Retype the material below. Keep every word exactly as it is.

## Begin DATA LINES

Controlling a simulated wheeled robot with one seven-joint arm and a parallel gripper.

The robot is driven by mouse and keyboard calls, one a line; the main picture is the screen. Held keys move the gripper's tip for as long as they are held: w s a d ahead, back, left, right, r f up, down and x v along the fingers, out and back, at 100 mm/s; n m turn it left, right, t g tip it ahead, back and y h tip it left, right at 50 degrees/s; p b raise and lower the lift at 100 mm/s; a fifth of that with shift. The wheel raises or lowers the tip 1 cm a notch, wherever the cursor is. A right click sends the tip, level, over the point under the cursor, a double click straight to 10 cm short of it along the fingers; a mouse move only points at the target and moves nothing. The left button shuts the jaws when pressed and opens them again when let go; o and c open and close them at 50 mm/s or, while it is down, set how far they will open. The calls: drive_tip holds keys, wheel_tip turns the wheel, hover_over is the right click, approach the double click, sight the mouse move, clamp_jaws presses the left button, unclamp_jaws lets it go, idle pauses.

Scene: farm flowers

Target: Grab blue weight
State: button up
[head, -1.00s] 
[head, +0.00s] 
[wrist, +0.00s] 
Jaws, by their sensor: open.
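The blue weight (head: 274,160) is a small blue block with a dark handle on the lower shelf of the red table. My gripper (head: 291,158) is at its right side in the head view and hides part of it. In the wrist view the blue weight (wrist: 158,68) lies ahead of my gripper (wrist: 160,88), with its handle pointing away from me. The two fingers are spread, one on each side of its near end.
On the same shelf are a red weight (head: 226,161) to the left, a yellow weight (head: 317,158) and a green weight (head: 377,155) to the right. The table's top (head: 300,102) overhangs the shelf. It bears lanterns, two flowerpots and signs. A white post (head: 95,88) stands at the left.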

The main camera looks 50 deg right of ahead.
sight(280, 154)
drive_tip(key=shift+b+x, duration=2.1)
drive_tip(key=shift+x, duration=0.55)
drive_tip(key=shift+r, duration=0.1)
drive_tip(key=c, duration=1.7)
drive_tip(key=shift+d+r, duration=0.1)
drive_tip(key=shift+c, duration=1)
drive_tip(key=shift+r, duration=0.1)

## End DATA LINES

*WRITTEN ANSWER*
Controlling a simulated wheeled robot with one seven-joint arm and a parallel gripper.

The robot is driven by mouse and keyboard calls, one a line; the main picture is the screen. Held keys move the gripper's tip for as long as they are held: w s a d ahead, back, left, right, r f up, down and x v along the fingers, out and back, at 100 mm/s; n m turn it left, right, t g tip it ahead, back and y h tip it left, right at 50 degrees/s; p b raise and lower the lift at 100 mm/s; a fifth of that with shift. The wheel raises or lowers the tip 1 cm a notch, wherever the cursor is. A right click sends the tip, level, over the point under the cursor, a double click straight to 10 cm short of it along the fingers; a mouse move only points at the target and moves nothing. The left button shuts the jaws when pressed and opens them again when let go; o and c open and close them at 50 mm/s or, while it is down, set how far they will open. The calls: drive_tip holds keys, wheel_tip turns the wheel, hover_over is the right click, approach the double click, sight the mouse move, clamp_jaws presses the left button, unclamp_jaws lets it go, idle pauses.

Scene: farm flowers

Target: Grab blue weight
State: button up
[head, -1.00s] 
[head, +0.00s] 
[wrist, +0.00s] 
Jaws, by their sensor: open.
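The blue weight (head: 274,160) is a small blue block with a dark handle on the lower shelf of the red table. My gripper (head: 291,158) is at its right side in the head view and hides part of it. In the wrist view the blue weight (wrist: 158,68) lies ahead of my gripper (wrist: 160,88), with its handle pointing away from me. The two fingers are spread, one on each side of its near end.
On the same shelf are a red weight (head: 226,161) to the left, a yellow weight (head: 317,158) and a green weight (head: 377,155) to the right. The table's top (head: 300,102) overhangs the shelf. It bears lanterns, two flowerpots and signs. A white post (head: 95,88) stands at the left.

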The main camera looks 50 deg right of ahead.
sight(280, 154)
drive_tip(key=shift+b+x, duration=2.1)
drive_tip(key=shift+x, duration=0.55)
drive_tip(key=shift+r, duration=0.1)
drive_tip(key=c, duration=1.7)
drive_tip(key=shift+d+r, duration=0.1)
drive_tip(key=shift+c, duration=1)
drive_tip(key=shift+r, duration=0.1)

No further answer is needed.